WHAT TO PRODUCE
Return each line containing the string "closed".

• • • •

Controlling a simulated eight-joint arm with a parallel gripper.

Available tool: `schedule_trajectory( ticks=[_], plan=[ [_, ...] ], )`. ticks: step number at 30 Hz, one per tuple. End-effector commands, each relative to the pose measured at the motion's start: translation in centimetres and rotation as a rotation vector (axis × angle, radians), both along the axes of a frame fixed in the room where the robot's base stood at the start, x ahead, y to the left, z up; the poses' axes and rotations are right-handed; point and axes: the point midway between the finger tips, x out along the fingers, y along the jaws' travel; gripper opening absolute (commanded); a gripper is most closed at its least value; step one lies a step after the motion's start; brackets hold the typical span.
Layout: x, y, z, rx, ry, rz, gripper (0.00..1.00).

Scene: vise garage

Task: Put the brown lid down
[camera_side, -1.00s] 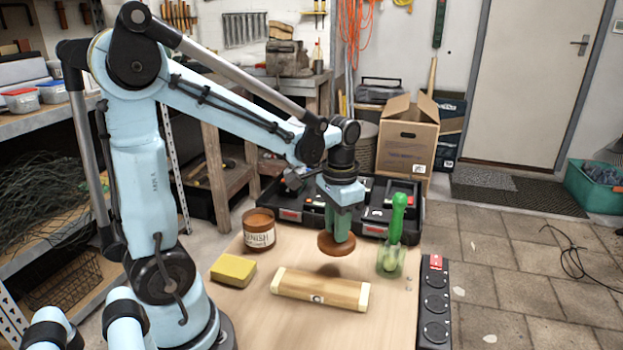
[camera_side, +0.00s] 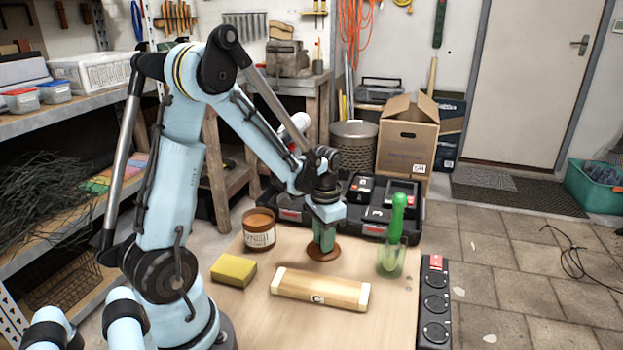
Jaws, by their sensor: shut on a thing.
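The brown lid (camera_side: 323,254) is a flat round disc at the middle of the wooden table (camera_side: 265,320), behind the wooden block. My gripper (camera_side: 323,240) points down and is shut on the lid from above. The lid is level and very low; I cannot tell whether its underside touches the table. Its centre is partly hidden by the green fingers.
An open jar of brown varnish (camera_side: 259,232) stands left of the lid. A yellow sponge (camera_side: 233,270) lies front left. The wooden block (camera_side: 320,288) lies in front. A green-handled brush in a glass (camera_side: 392,255) stands right. A black power strip (camera_side: 434,305) lines the right edge.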

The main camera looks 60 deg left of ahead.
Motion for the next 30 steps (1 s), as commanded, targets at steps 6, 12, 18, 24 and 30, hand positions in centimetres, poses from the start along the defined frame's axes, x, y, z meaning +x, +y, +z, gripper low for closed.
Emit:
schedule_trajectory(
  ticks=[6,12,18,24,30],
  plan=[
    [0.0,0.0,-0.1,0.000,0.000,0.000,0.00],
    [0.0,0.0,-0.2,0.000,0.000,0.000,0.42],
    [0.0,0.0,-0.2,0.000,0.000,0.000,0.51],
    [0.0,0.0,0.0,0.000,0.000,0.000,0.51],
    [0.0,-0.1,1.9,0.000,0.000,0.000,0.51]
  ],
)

• • • •

OUTPUT FOR THIS TASK
Available tool: `schedule_trajectory( ticks=[_], plan=[ [_, ...] ], )`. ticks: step number at 30 Hz, one per tuple. End-effector commands, each relative to the pose measured at the motion's start: translation in centimetres and rotation as a rotation vector (axis × angle, radians), both along the axes of a frame fixed in the room where the robot's base stood at the start, x ahead, y to the left, z up; the poses' axes and rotations are right-handed; point and axes: the point midway between the finger tips, x out along the fingers, y along the jaws' travel; gripper opening absolute (commanded); a gripper is most closed at its least value; step one lies a step after the motion's start; brackets hold the typical span.
Motion for the next 30 steps (1 s), as commanded, targets at steps 6, 12, 18, 24 and 30, hand positions in centimetres, poses from the start along the defined frame's axes, x, y, z meaning +x, +y, +z, gripper low for closed.

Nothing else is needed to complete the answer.